Was it corruption that brought down AIG ?
No it was not. AIG was brought down by excessive holdings of derivative securities, primarily those known as Credit Default Swaps. It is an over simplification, but one could say Credit Default Swaps are a form of insurance against loss due to defaulted debt, i.e. mortgage foreclosures. AIG was on the wrong side of a monumental insurance bet.

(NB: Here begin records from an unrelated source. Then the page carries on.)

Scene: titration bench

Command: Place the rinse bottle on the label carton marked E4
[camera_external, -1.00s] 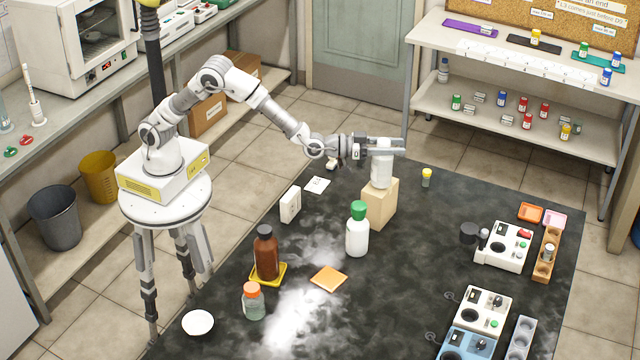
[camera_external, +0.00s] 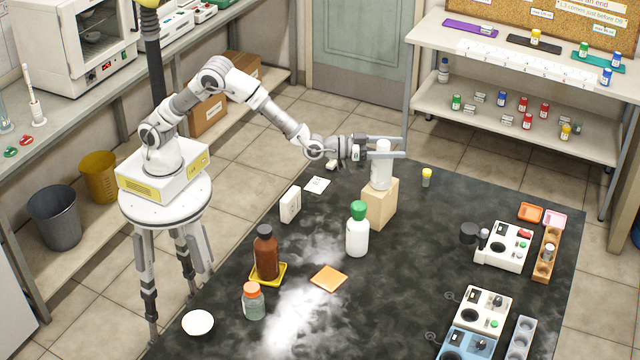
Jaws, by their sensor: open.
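A white bottle (camera_external: 381,172) stands upright on top of a tan block-shaped box (camera_external: 379,204). My gripper (camera_external: 393,147) is open at the bottle's upper part, with one finger on each side of it. I cannot tell whether a finger still touches it. A second white bottle with a green cap (camera_external: 357,237) stands on the dark bench top in front of the tan box. A small white carton (camera_external: 290,204) stands to the left, with a marked white card (camera_external: 317,185) lying behind it. I cannot read an E4 mark on any box.
A brown bottle (camera_external: 266,256) on a yellow tray, an orange-capped jar (camera_external: 253,302), an orange square (camera_external: 328,279) and a white bowl (camera_external: 198,323) lie nearer. A yellow-capped vial (camera_external: 426,177) stands right of the tan box. Instruments (camera_external: 502,246) occupy the right side; the bench centre is clear.

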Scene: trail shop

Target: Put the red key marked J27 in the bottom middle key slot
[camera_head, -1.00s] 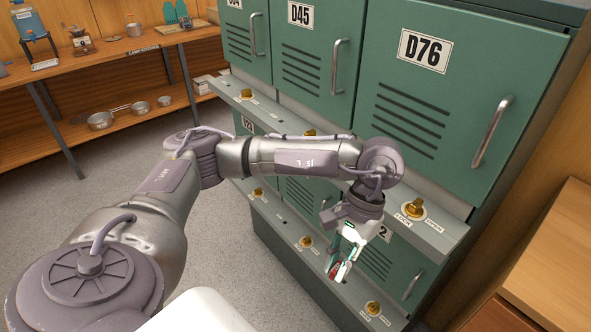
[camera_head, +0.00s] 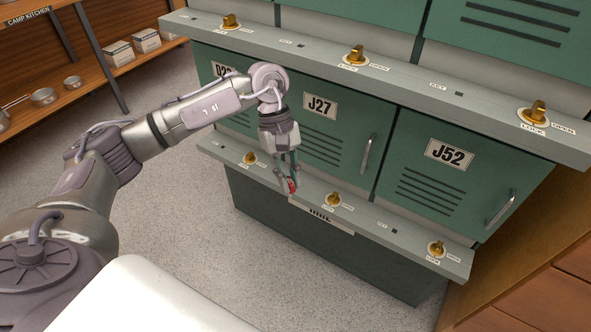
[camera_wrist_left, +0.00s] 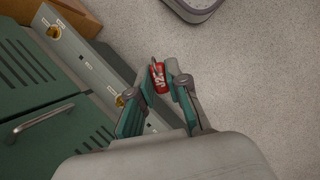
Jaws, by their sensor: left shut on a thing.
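My left gripper (camera_head: 291,182) is shut on the red key (camera_head: 292,186), just at or over the lower ledge, left of the middle knob. In the left wrist view the red tag (camera_wrist_left: 158,78) sits between the fingertips, with white marking only partly readable. The J27 locker door (camera_head: 345,140) is behind and right of the gripper, in the middle of the lower row. The bottom middle key slot is not clearly visible; the gripper seems to cover that part of the ledge. I cannot tell if the key touches the ledge. My right gripper is not in view.
The lower ledge (camera_head: 405,238) carries brass knobs, including the middle knob (camera_head: 333,199) and right knob (camera_head: 436,248). The upper ledge (camera_head: 400,77) juts out above the lower doors. The J52 locker (camera_head: 440,180) is at right. Open grey floor lies in front.

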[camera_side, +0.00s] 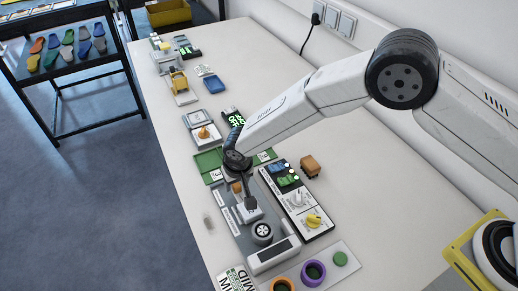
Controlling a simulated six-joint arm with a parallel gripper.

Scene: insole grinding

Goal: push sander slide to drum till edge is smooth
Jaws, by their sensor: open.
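The sander (275,252) stands on the white bench, with a grey base plate and a dark round drum (262,232) with a pale hub. The small light slide block (249,213) sits on the base plate, behind the drum in the picture and apart from it. My gripper (250,203) points down at the slide and is open. Its dark fingers overlap the slide in the picture, so I cannot tell whether they touch it. An orange-brown knob (237,187) shows just behind the fingers. No insole edge can be made out at this size.
A control panel (299,203) with lit displays and a yellow knob stands right of the sander. A brown block (310,166) is beyond it. A plate with coloured rings (313,272) lies in front. Green trays (208,161) are behind.

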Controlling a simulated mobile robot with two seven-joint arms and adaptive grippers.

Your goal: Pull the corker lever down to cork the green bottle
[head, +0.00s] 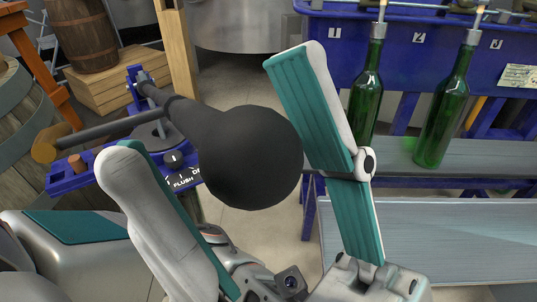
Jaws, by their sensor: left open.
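The blue corker (135,85) stands at the left. A thick black lever (185,115) with a large round black knob (250,157) reaches from it towards me. My left gripper (208,110) is open, with one finger to the left of the knob and the other to its right. The knob shows between the fingers; I cannot tell whether either touches it. Two green bottles (367,90) (445,110) stand upright on the shelf at the right. Any bottle in the corker is hidden from view. My right gripper is not in view.
A thin bar with a wooden end (44,146) sticks out left from the corker. A blue numbered filling stand (400,45) holds the shelf (470,168) at the right. A barrel (82,35) on a wooden crate (112,84) stands behind. Bare floor (232,72) shows between.

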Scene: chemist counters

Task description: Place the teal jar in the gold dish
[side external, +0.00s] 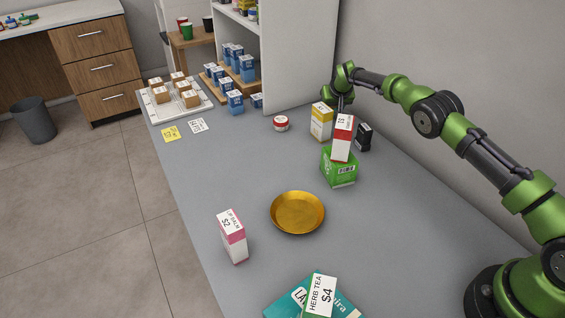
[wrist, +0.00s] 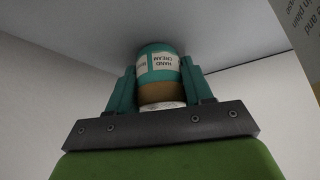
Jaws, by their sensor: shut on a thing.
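The teal jar (wrist: 158,66), with a white "HAND CREAM" label and a brownish band, is between the two teal fingers of my gripper (wrist: 162,78) in the wrist view. My gripper is shut on it. In the side view my gripper (side external: 341,101) points down at the far end of the counter, behind the yellow and red-and-white boxes. The jar cannot be made out there, so its height above the counter is unclear. The gold dish (side external: 298,211) is round, shallow and empty, on the middle of the counter, nearer the camera than my gripper.
A yellow box (side external: 321,121), a red-and-white box (side external: 343,137) on a green box (side external: 339,168), and a dark box (side external: 364,137) crowd near my gripper. A small red-and-white jar (side external: 281,124) stands left of them. A pink box (side external: 232,237) is left of the dish.

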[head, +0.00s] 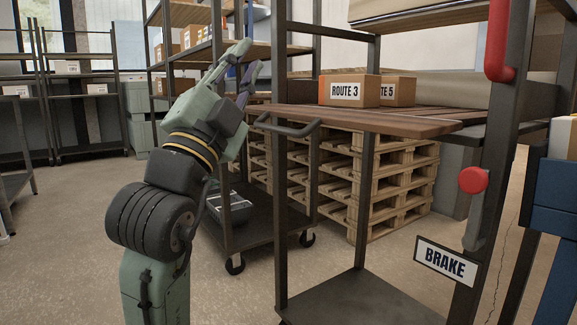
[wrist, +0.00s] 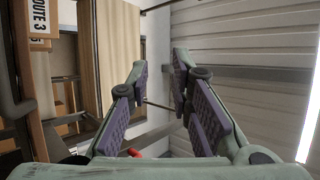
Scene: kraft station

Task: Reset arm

Was there corruption? Yes, but it was not responsible for the fall. It came after the fall. It came in an effort to save the company. Credit Default Swaps do not trade in a high volume auction market like common stock. There is no widely recognized value for these esoteric instruments. Nevertheless, there was no doubt the real value had plunged to somewhere near zero. Sarbanes -Oxley required such securities be “marked to market”, i.e. reflect the loss on the books. AIG did not do so. AIG may not have been squeaky clean but they certainly were not Enron corrupt.
If it wasn’t corruption that brought them down, what was it?
Bad Risk Management. A mortal sin for an insurance company.
Was taxpayer money required to bail out AIG ?
No, not one red cent. Polls at the time revealed that the public recognized this but our politicians did not. In a properly functioning free market system Darwinism prevails. Governments do not infuse capital into companies that engage in failing practices. That is not free market, it’s’s intervention.
Indeed, taxpayer money was used but it was not required. It was a choice made by elected representatives who, once again, failed to represent our interests.